Note that the single message attack above is the specific case of a (1, 0)-prefix truncation attack.
The researchers note that they aren’t the first people to describe a prefix truncation attack on a network protocol by manipulating sequence numbers. In 2015, researcher Cédric Fournet envisioned a similar attack on a draft of the upcoming version 1.3 of TLS. Fournet’s technique increased sequence numbers by fragmenting messages rather than injecting them as Terrapin does. (Terrapin injects an IGNORE message to asymmetrically increase the sequence number on one side of the communication.) Fournet's attack was deemed theoretical because the manipulation in this case was likely to cause TLS handshakes to fail. The possibility of a successful exploit nonetheless prompted engineers to follow Fournet's advice to revert back to 1.2's practice of resetting record-layer sequence numbers to 0 whenever new keys were installed.
In response to recommendations provided by the researchers ahead of the publication of Monday’s paper, the developers of SSH software, including the nearly ubiquitous OpenSSH, have updated their implementations to support an optional strict key exchange. It provides for sequence number resets and also prevents an attacker's capability to inject packets during the initial unencrypted handshake. For the fix to take effect, both client and server must support this backward-compatible change.
Terrapin works against any SSH implementation supporting and configured to offer the [email protected]
encryption algorithm, or any encryption algorithm suffixed -cbc in combination with any MAC algorithm suffixed [email protected]
. The images below contrast the varying attack flow required to target each algorithm.

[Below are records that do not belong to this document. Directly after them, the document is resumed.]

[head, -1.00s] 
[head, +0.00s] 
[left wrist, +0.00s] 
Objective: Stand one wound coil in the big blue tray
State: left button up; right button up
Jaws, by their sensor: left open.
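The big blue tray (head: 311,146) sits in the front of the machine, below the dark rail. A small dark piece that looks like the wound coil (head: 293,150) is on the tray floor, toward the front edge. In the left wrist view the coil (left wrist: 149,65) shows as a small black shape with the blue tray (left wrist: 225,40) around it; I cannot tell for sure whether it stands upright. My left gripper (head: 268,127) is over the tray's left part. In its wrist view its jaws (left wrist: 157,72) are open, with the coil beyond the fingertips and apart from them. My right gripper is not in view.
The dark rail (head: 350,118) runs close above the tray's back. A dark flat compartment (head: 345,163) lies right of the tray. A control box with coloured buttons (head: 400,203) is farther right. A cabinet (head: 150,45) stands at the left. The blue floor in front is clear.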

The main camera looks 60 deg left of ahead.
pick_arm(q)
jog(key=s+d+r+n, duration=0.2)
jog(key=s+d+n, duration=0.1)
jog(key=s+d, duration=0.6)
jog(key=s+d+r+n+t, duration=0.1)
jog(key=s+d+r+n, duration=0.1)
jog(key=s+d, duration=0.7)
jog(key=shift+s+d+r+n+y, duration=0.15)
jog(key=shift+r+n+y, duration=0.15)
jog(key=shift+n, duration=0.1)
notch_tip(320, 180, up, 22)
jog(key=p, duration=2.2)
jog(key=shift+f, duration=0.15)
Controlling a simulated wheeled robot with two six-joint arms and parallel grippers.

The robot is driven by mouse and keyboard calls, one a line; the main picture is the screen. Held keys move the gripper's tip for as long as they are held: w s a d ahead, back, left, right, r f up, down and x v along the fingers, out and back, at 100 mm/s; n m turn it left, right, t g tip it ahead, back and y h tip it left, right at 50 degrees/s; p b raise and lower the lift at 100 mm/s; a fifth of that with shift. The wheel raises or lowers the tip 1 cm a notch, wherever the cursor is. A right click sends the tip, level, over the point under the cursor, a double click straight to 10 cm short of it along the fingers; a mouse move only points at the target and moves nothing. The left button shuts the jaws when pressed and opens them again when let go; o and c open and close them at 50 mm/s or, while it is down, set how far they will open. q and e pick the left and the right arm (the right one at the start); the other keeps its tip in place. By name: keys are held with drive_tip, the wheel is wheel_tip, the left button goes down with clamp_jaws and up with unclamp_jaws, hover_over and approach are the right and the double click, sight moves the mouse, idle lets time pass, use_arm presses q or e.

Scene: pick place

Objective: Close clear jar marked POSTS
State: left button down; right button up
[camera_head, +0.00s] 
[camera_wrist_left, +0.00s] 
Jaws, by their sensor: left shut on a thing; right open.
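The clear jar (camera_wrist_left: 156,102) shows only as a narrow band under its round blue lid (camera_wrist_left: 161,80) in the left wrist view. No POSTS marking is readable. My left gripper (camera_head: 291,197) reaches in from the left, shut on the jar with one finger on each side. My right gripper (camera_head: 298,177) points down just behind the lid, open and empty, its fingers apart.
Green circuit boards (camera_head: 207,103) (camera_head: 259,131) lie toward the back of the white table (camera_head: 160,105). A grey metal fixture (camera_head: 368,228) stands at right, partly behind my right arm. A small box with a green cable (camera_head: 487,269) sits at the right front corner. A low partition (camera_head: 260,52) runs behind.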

An illustration of an extension downgrade attack targeting SSH using the ChaCha20-Poly1305
algorithm. The adversary in the middle injects an IGNORE message before the handshake
concludes. The change in sequence numbers allows the AitM to strip the EXTINFO from
within the secure channel.
Bäumer et al.
Illustration of the extension downgrade targeting CBC EtM algorithms. Here the AitM injects
an "UNKNOWN" message before the "NEWKEYS" message is sent by the client. As the server
already sent NEWKEYS, the provoked "UNIMPLEMENTED" message will be sent within the
secure channel after EXTINFO. The corrupted UNIMPLEMENTED message has a significant
probability of being ignored.
Bäumer et al.
Besides Bäumer, the other two Ruhr University researchers who penned the paper are Marcus Brinkmann and Jörg Schwenk.
So what now?
People who want to know if the SSH client or server they use is vulnerable to Terrapin can use a custom scanner developed by the researchers. It connects to a server or monitors the incoming client connection to determine whether one of the vulnerable encryption modes is available and if the countermeasure requiring a strict key exchange is supported. The scanner doesn’t perform a full-fledged handshake or carry out the attack.
As noted earlier, assessing the risk severity and patch urgency posed by the Terrapin vulnerability will vary from user to user and organization to organization. Anyone using AsyncSSH should patch right away. While the researchers didn’t focus much time on the dozens of other widely used SSH implementations, it’s entirely possible that some of them may also harbor currently undetected vulnerabilities that can be exploited using Terrapin.
That said, anyone who uses any app implementing SSH should check with the developer for guidance, including whether the app is affected by Terrapin and, if so, the conditions under which it is vulnerable to exploitation and whether a fix is available.
While the risk Terrapin poses varies, it invalidates proofs published in 2016 that concluded such attacks weren’t possible. The real lesson is that practical evaluations, like the one provided in Monday’s research, are crucial for revealing previously overlooked flaws in such proofs.
“In any case, proofs need to be updated over time to reflect changes and extensions to the protocol,” the researchers wrote. “Although we suggest backward-compatible countermeasures to stop our attacks, we note that the security of the SSH protocol would benefit from a redesign from scratch, guided by all findings and insights from both practical and theoretical security analysis, in a similar manner as was done for TLS 1.3.”